SeaQL / otter-sql

🦦 An Embeddable SQL Executor in Rust
Apache License 2.0
22 stars 1 forks source link

How should aggregate work in the VM #16

Open tyt2y3 opened 2 years ago

tyt2y3 commented 2 years ago

Reading through some existing code, still want to start a discussion.

https://github.com/SeaQL/sql-assembly/blob/e38f564785a6ba8a3542d512690ef90a059274d4/src/ic.rs#L373-L427

  1. I think aggregate should be like project, it has a source table and a destination table, and some expressions to evaluate. It's just the evaluation model is different

  2. In essence, how 'group by' works conceptually: for each row (there may be multiple group by columns), construct a tuple from the values of that row.
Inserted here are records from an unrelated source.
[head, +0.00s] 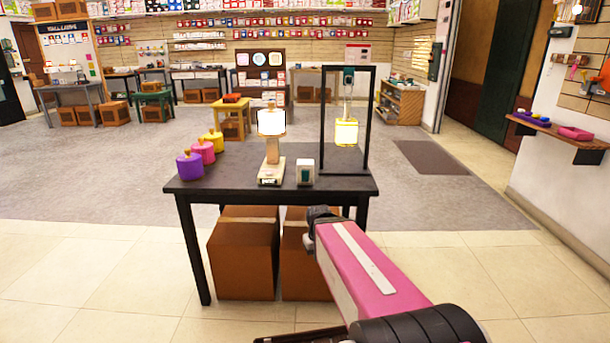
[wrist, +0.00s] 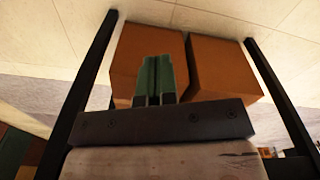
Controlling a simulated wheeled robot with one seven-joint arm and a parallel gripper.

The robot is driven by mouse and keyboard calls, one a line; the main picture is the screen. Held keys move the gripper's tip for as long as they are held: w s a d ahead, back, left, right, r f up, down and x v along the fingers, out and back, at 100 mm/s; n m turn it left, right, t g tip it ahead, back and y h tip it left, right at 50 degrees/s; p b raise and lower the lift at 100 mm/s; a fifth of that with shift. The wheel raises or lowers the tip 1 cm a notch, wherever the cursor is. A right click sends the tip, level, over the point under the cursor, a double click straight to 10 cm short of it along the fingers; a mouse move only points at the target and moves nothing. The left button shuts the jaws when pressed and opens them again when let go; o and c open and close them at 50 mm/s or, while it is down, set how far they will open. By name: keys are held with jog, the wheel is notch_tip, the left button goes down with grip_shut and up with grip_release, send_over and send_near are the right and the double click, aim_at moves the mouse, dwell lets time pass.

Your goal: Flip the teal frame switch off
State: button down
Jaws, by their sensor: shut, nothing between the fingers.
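A black upright frame (head: 323,115) stands at the right end of the dark table. A small switch with a teal face (head: 349,79) is at its top bar; it is too small to tell its position. A lit lamp (head: 346,132) hangs below it. My gripper (wrist: 158,62) shows in the wrist view as two green fingers shut together, empty, with the boxes under the table behind them. No switch shows in that view. In the head view my pink arm reaches toward the table's front right; the fingers cannot be made out there.
The dark table (head: 225,187) also holds a lit table lamp (head: 271,122), a small white box with a dark green face (head: 305,172), and purple (head: 189,166), pink and yellow pots. Brown boxes (head: 243,255) fill the space beneath.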

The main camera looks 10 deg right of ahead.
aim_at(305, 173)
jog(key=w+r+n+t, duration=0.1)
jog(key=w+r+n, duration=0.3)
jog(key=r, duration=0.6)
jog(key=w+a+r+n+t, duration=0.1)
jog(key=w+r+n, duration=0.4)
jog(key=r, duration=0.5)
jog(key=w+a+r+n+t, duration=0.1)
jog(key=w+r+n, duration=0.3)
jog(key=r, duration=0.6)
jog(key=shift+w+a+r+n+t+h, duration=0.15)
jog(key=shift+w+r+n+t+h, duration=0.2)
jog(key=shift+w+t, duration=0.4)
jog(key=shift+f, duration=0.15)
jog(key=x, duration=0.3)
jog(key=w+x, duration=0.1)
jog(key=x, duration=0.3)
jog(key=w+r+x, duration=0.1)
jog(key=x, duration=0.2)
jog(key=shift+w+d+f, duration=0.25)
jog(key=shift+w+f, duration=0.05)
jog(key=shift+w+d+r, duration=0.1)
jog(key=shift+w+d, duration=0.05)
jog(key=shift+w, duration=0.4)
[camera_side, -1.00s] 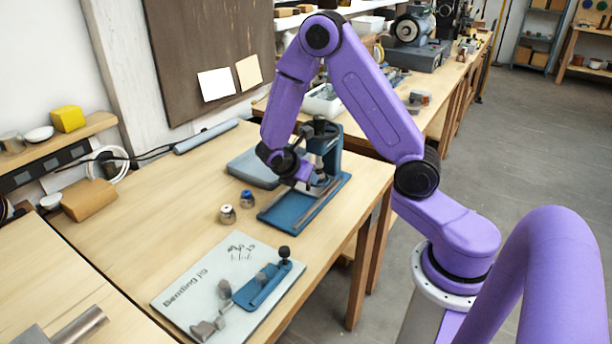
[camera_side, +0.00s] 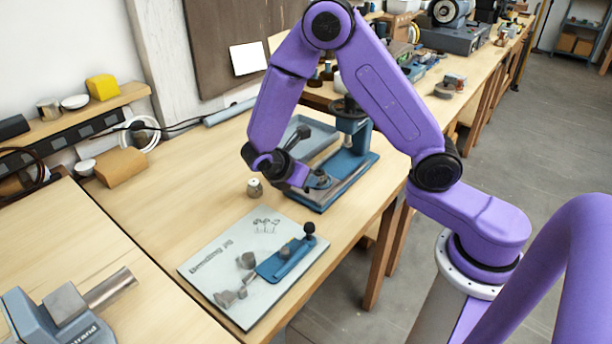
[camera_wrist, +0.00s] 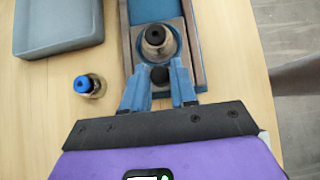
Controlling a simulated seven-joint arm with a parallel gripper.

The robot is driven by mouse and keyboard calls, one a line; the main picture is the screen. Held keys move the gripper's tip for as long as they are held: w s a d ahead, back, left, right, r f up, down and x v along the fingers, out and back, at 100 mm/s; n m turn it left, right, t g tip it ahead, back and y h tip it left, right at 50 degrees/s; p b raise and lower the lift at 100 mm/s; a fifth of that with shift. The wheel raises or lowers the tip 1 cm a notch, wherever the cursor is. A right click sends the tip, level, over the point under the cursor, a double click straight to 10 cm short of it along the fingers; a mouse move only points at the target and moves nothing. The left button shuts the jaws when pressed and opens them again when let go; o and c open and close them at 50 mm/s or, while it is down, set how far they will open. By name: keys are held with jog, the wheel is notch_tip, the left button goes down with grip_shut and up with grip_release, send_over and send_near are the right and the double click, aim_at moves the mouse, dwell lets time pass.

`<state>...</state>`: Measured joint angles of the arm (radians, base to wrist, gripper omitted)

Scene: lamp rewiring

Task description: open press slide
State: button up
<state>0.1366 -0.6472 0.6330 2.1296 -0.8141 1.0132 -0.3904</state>
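The press (camera_side: 352,130) is a blue stand with a black top on a long blue base (camera_side: 358,182). Its slide (camera_wrist: 176,26) carries a round metal cup with a dark centre (camera_wrist: 156,38) and has a black knob (camera_wrist: 159,75) at its near end. The slide sits near the front of the base, with the cup clear of the press column. My gripper (camera_wrist: 160,77) has its blue fingers on both sides of the knob and appears shut on it. In the side view my wrist partly hides the slide, and the gripper (camera_side: 308,184) is at its near end.
A grey tray (camera_wrist: 56,35) lies left of the press. A blue-capped fitting (camera_wrist: 88,85) stands near the left finger. A pale-capped fitting (camera_side: 255,188) stands left of my gripper. The bending jig board (camera_side: 215,264) lies in front. The table edge is close on the right.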

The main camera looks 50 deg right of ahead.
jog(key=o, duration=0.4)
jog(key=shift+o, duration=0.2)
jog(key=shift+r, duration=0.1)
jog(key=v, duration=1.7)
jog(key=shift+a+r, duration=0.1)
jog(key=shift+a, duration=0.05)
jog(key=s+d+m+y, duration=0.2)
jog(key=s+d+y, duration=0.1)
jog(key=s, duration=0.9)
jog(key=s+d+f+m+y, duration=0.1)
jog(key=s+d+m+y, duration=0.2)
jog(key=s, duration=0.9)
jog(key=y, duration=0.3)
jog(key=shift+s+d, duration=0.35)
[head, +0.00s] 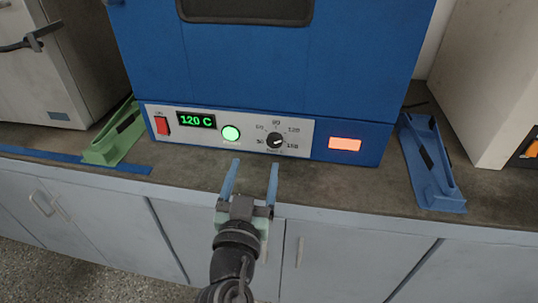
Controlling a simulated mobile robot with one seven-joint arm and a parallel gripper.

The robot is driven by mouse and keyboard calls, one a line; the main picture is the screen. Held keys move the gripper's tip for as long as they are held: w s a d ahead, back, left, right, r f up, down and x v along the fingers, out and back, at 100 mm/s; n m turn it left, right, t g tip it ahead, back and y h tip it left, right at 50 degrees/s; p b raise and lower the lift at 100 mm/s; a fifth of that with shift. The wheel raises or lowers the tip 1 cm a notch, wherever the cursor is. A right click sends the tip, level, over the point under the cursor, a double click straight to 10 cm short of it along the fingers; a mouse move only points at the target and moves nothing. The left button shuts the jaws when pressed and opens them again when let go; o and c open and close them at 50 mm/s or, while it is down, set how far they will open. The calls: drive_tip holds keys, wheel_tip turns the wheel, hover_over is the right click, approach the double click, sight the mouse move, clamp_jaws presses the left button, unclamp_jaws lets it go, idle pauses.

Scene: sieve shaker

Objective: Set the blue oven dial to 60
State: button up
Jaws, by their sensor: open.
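The blue oven (345,75) stands on the counter, with a pale control panel along its lower front. The dark round dial (274,141) is on the right part of this panel, ringed by printed numbers, with 60 at upper left and 90 at top. Its pointer seems to aim to the lower right, near the 150 or 160 mark; the print is too small to be sure. The green display (196,121) reads 120 C. My gripper (254,168) is open and empty in front of the panel, a little below and left of the dial, apart from it.
A red switch (161,126), a lit green button (231,133) and a lit orange panel (345,144) are on the oven front. A green holder (116,135) stands left and a blue holder (432,165) right. Bare counter lies before the oven.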

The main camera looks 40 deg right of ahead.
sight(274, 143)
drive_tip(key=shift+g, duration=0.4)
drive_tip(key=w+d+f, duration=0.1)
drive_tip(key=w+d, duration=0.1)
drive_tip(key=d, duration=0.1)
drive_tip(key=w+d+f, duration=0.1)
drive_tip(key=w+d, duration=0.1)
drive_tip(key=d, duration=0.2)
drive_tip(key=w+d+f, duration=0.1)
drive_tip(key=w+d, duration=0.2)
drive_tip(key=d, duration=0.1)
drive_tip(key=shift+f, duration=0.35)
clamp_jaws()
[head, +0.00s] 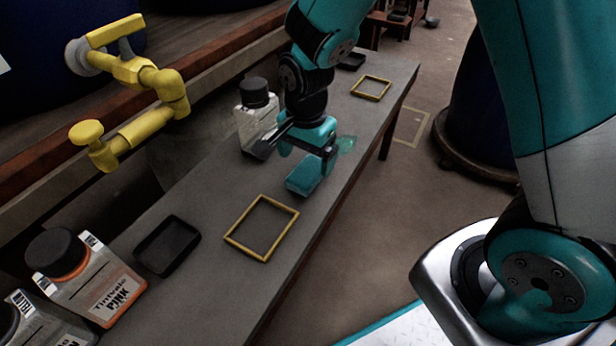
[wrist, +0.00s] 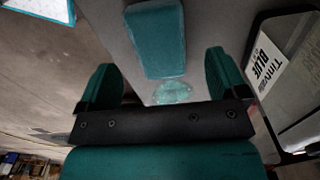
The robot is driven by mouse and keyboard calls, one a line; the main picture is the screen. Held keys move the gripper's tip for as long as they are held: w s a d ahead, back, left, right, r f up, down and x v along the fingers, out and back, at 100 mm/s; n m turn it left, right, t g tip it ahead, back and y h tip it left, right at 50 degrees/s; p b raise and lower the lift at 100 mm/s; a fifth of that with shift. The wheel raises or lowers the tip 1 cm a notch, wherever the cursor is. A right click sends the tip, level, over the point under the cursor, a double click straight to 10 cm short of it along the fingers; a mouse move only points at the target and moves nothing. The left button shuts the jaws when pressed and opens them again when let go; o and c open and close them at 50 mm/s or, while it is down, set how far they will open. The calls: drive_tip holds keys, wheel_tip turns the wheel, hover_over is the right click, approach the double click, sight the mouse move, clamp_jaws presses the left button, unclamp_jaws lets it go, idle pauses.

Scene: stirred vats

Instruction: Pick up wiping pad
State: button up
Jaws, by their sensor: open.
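The wiping pad is a teal rounded block (head: 304,178) lying flat on the narrow grey bench near its right edge. In the wrist view the pad (wrist: 157,40) lies ahead of my fingers, roughly between their lines. My gripper (head: 308,153) is open and empty, with its two teal fingers apart. It hangs just behind the pad in the head view and partly covers its far side. In the wrist view my gripper (wrist: 160,62) has one finger to each side. Its height above the pad is hard to judge.
A pale teal smear (head: 346,146) lies behind the pad. A dark-capped bottle (head: 255,115), labelled BLUE in the wrist view (wrist: 285,75), stands close left of my gripper. A yellow frame (head: 262,228), black tray (head: 168,246) and PINK bottle (head: 90,280) are nearer. A yellow tap (head: 130,70) overhangs left.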

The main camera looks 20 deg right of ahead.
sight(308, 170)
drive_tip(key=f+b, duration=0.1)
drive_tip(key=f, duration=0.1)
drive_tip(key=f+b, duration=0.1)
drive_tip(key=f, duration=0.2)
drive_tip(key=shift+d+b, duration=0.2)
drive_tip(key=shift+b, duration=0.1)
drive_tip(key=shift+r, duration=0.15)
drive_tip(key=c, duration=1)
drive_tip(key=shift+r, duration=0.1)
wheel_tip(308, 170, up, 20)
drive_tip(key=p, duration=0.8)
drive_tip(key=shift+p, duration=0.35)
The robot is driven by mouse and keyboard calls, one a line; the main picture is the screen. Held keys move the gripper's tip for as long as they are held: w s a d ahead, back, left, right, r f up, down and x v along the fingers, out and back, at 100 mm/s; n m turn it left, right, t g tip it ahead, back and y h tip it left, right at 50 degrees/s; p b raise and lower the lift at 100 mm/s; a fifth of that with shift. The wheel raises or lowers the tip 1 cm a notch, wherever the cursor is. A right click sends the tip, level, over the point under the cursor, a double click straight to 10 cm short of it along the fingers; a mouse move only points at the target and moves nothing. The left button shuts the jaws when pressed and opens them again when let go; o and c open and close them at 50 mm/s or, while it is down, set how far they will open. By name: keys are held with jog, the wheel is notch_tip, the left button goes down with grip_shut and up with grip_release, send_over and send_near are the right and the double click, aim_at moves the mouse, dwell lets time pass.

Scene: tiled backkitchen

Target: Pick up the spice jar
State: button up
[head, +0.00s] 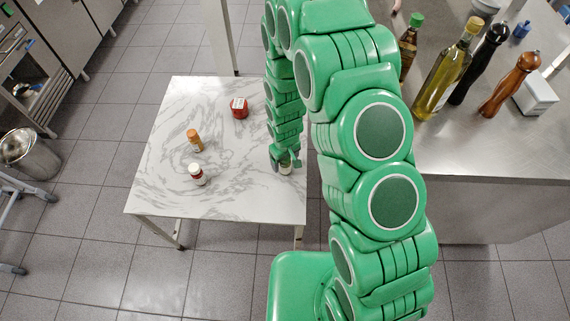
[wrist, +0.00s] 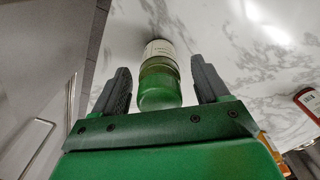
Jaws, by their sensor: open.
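A small jar with a pale label (wrist: 160,50) stands on the marble-topped table (head: 165,100), near its right edge. In the wrist view it lies between the two fingers of my gripper (wrist: 163,88), with a gap on each side. Its near end looks green and clear. In the head view my gripper (head: 287,161) is over this jar and hides most of it; a pale bit of the jar (head: 286,170) shows below the fingers. My gripper is open.
On the same table stand an orange-brown-capped jar (head: 194,138), a white-capped red jar (head: 197,176) and a red tin (head: 239,108), all left of my gripper. A steel counter (head: 480,155) with an oil bottle (head: 445,72) and pepper mills stands at the right.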

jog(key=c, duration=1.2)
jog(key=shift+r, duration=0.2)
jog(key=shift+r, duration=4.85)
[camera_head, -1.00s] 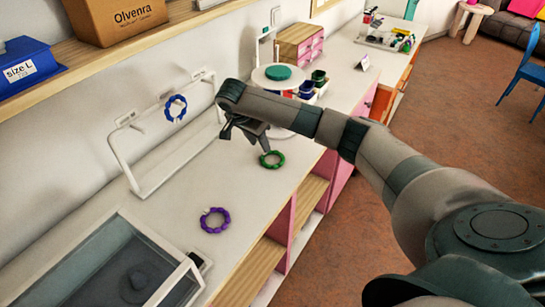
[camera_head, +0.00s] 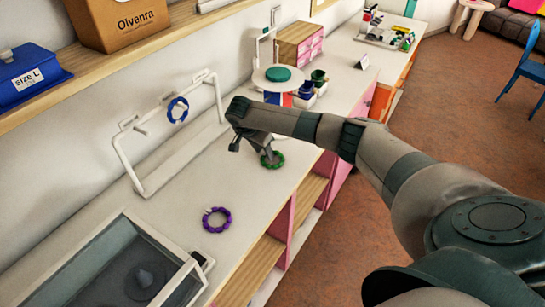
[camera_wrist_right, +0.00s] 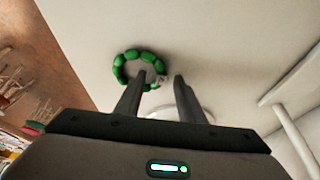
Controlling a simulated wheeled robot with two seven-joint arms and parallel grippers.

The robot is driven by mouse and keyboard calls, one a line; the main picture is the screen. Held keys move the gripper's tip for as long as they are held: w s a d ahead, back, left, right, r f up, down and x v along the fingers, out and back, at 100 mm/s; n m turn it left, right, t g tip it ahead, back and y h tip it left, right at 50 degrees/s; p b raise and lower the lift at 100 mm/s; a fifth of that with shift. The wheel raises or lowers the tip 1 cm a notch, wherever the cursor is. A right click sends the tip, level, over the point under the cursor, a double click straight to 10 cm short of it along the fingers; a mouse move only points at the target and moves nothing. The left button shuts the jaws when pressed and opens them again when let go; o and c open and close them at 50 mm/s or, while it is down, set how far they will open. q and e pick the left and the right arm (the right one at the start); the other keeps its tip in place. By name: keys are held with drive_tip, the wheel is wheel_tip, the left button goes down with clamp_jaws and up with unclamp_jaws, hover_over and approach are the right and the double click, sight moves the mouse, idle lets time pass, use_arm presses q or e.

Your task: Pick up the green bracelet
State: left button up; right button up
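The green bracelet (camera_head: 278,161) lies on the white counter near its front edge. In the right wrist view it is a ring of green beads (camera_wrist_right: 119,71) with a small pale piece at its right side. My right gripper (camera_head: 252,151) is open, its fingers pointing down at the bracelet. In the right wrist view the left finger of the gripper (camera_wrist_right: 162,78) overlaps the ring, and the right finger is beside it, outside. One finger hides part of the bracelet in the head view. I cannot tell whether they touch. My left gripper is out of view.
A purple bracelet (camera_head: 217,220) lies nearer on the counter (camera_head: 185,185). A blue bracelet (camera_head: 177,110) hangs on a white rack (camera_head: 128,163) to the left. A grey tray (camera_head: 105,265) is at the near left. A round stand (camera_head: 265,80) is behind my gripper.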

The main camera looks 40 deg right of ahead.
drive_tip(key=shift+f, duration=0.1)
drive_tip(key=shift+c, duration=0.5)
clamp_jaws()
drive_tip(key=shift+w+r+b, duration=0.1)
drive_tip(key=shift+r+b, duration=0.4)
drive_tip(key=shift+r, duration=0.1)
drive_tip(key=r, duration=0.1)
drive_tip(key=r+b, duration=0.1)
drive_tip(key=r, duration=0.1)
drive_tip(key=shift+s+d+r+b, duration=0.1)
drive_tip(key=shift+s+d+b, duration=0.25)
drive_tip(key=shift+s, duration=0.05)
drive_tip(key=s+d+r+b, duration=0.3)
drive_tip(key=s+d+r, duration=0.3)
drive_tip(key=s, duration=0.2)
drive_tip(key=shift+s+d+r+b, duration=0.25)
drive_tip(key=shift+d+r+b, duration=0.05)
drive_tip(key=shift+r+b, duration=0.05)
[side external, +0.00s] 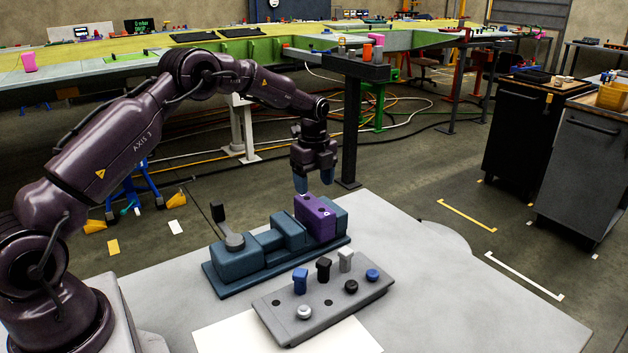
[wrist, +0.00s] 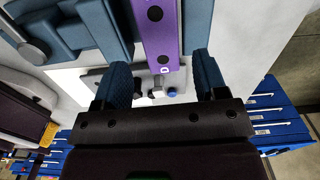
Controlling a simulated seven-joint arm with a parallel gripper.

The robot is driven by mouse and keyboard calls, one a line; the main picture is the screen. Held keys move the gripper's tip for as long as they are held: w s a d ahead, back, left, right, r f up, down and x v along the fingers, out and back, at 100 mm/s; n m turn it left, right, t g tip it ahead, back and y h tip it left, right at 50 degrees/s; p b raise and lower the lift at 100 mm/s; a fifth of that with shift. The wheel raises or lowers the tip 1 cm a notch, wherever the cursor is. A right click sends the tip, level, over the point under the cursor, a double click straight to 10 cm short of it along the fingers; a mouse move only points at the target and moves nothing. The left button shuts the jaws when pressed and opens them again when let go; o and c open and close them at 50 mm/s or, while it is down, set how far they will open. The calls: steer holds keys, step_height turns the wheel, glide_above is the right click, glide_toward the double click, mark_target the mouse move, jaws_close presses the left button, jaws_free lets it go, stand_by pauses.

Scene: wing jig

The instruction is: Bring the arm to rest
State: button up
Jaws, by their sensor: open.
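My gripper (side external: 314,184) is open, pointing down just above the work table. In the wrist view its two blue fingertips (wrist: 160,85) stand apart with nothing held between them. A purple block with dark holes (side external: 315,217) sits in the blue-grey vise-like fixture (side external: 235,262), just below my gripper. In the wrist view the purple block (wrist: 160,35) lies ahead of the fingers, and the fixture (wrist: 105,30) shows beside it.
A grey tray (side external: 275,322) with several blue, black, white and grey knobs and pegs stands in front of the fixture. The table's right side (side external: 450,310) is clear. A long green wing structure (side external: 240,47) and dark cabinets (side external: 575,170) stand behind.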

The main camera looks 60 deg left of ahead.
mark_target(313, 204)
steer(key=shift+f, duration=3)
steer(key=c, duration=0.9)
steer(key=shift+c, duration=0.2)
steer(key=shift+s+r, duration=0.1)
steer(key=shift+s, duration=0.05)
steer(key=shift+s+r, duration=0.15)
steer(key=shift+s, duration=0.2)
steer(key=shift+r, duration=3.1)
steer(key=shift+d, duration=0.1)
Use that tuple as the key in a 'hash map' (it should be our own table + index implementation), where we run the 'reduce' function for each collision.

  3. we might be missing an Aggregate instruction here, and the expressions to evaluate

  4. The having construct in SQL is way too powerful, for example, we can do HAVING MAX(col3) + 1 > 10, where we have to recognize that MAX(col3) is an expression already evaluated, and we still have to evaluate the +1 part. It might be that our eager execution model does not align too well with SQL. Anyway we can leave this problem for later. May be right now we only allow a binary operator to be used as having clauses and the left operand must match one of the aggregate expressions

Or is there some simpler way to implement this?